おそらく、アプリという限られた場所の中でさらに限られたUIという要素だけを見ていては、LINE NEWSのこの結果は成し得なかったのではないでしょうか。
 
 
300万というアプリユーザ数からさらに成長させるために、

  1. UI  :記事の見せ方が魅力的ではないかも?
         → ダイジェスト:引きのある画像と見出し / マガジン:画像メインで雑誌感
  2. IA  :表示する記事情報の順番 / 掲載している記事の情報は十分か?
         → ダイジェスト・マガジンという括りで絞り込み
  3. 機能 :いろんな記事を配信するのがベストなのだろうか?
         → ダイジェストで抜粋した記事だけなら読む / マガジンで好きなジャンルだけなら読む
  4. ニーズ:そもそも、わざわざLINE NEWSに来てニュースを読みたいと思っているのか?
         → LINEを起動したついでなら開く / LINEの通知であれば開く

というような課題洗い出し・改善プロセスだったのではと想像しています。
 
 
上記プロセスの推測が正しいかどうかは別として、LINE NEWSの例のようにUI以前の部分も含めて課題を解決すること、これこそがNo UIという考え方であり、ここにUIデザイナーの伸び代があると私は考えています。
 
 
 

3. まとめ:UIデザイナーのこれから

スマートフォンが登場し、ユーザが画面を触るということからUIというものが注目をされ、斬新なUI・使い勝手の良いUIというものにスポットが当たることもしばしばありましたが、最近ではそれも飽和状態を迎えたように感じます。
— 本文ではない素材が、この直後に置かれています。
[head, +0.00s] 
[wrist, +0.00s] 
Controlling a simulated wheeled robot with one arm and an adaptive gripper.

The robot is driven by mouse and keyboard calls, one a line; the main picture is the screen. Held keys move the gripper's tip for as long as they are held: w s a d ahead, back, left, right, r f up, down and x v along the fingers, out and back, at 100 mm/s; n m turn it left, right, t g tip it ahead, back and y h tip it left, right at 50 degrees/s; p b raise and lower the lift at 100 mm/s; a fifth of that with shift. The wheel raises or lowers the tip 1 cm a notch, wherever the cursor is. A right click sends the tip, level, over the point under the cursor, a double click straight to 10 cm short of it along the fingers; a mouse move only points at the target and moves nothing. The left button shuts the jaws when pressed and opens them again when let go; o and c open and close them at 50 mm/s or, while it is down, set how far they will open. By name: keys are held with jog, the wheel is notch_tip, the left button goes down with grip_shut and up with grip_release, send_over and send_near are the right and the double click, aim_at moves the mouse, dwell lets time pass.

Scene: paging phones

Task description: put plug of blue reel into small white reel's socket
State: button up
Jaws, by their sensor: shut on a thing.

また今後、人工知能をはじめとするテクノロジーがより発展し、新しい技術を活かしたサービスづくりが求められます。
今回挙げた例のように、デザイナーとして、自分の携わるサービスをしっかり成長させていく立場になっていくためには、「UI」という要素もサービス成長の手段の一つとして捉えるよう、マクロ目線を持ってサービス成長に関わっていかなければならないと考えています。